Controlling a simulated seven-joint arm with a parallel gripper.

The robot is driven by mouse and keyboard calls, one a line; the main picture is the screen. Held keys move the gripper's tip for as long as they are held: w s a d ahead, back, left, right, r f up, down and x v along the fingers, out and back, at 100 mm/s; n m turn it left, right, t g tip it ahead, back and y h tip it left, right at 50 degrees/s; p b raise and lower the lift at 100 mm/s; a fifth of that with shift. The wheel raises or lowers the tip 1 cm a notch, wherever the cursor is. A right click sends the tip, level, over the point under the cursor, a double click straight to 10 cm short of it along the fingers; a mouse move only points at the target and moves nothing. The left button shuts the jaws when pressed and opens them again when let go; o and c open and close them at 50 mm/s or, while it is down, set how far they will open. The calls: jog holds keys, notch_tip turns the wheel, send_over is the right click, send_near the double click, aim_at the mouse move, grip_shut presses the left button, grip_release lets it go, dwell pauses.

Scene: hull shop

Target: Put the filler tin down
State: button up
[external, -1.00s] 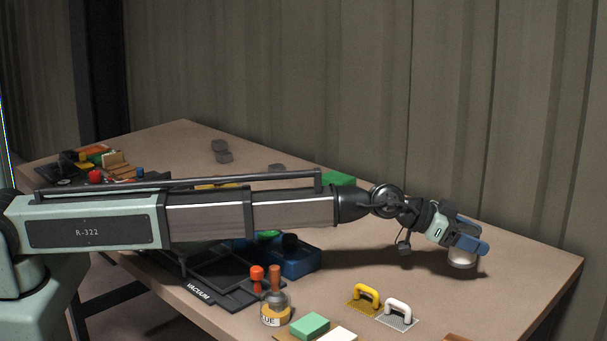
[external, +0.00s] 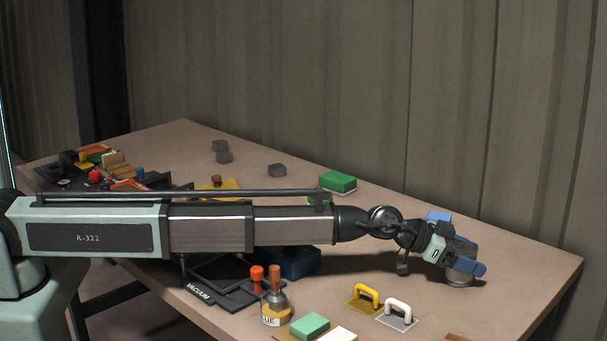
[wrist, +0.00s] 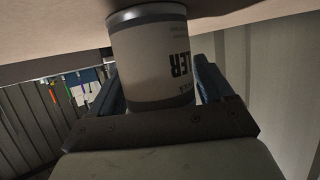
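The filler tin (wrist: 150,60) is a pale cylinder with dark lettering and a metal rim. In the wrist view it stands between the two blue fingers of my gripper (wrist: 160,82), which lie close against its sides. In the external view my gripper (external: 464,259) is low over the right part of the workbench, shut on the tin (external: 459,281). The tin looks upright, with its lower end at or just above the bench top, and a dark shadow lies by it. I cannot tell whether it touches. The fingers hide much of the tin.
The workbench (external: 525,275) is clear to the right of my gripper. A white-handled float (external: 398,310) and a yellow-handled float (external: 366,296) lie in front. A blue block (external: 438,216) shows just behind my wrist. A green block (external: 338,181) lies farther back.

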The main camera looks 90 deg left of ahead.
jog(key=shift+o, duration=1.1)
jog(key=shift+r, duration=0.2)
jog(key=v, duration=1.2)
□ □ □
Set task = Quote the listing above in full, except for the pictures.

Worked answer =
Controlling a simulated seven-joint arm with a parallel gripper.

The robot is driven by mouse and keyboard calls, one a line; the main picture is the screen. Held keys move the gripper's tip for as long as they are held: w s a d ahead, back, left, right, r f up, down and x v along the fingers, out and back, at 100 mm/s; n m turn it left, right, t g tip it ahead, back and y h tip it left, right at 50 degrees/s; p b raise and lower the lift at 100 mm/s; a fifth of that with shift. The wheel raises or lowers the tip 1 cm a notch, wherever the cursor is. A right click sends the tip, level, over the point under the cursor, a double click straight to 10 cm short of it along the fingers; a mouse move only points at the target and moves nothing. The left button shuts the jaws when pressed and opens them again when let go; o and c open and close them at 50 mm/s or, while it is down, set how far they will open. The calls: jog holds keys, notch_tip turns the wheel, send_over is the right click, send_near the double click, aim_at the mouse move, grip_shut presses the left button, grip_release lets it go, dwell pauses.

Scene: hull shop

Target: Put the filler tin down
State: button up
[external, -1.00s] 
[external, +0.00s] 
[wrist, +0.00s] 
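The filler tin (wrist: 150,60) is a pale cylinder with dark lettering and a metal rim. In the wrist view it stands between the two blue fingers of my gripper (wrist: 160,82), which lie close against its sides. In the external view my gripper (external: 464,259) is low over the right part of the workbench, shut on the tin (external: 459,281). The tin looks upright, with its lower end at or just above the bench top, and a dark shadow lies by it. I cannot tell whether it touches. The fingers hide much of the tin.
The workbench (external: 525,275) is clear to the right of my gripper. A white-handled float (external: 398,310) and a yellow-handled float (external: 366,296) lie in front. A blue block (external: 438,216) shows just behind my wrist. A green block (external: 338,181) lies farther back.

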The main camera looks 90 deg left of ahead.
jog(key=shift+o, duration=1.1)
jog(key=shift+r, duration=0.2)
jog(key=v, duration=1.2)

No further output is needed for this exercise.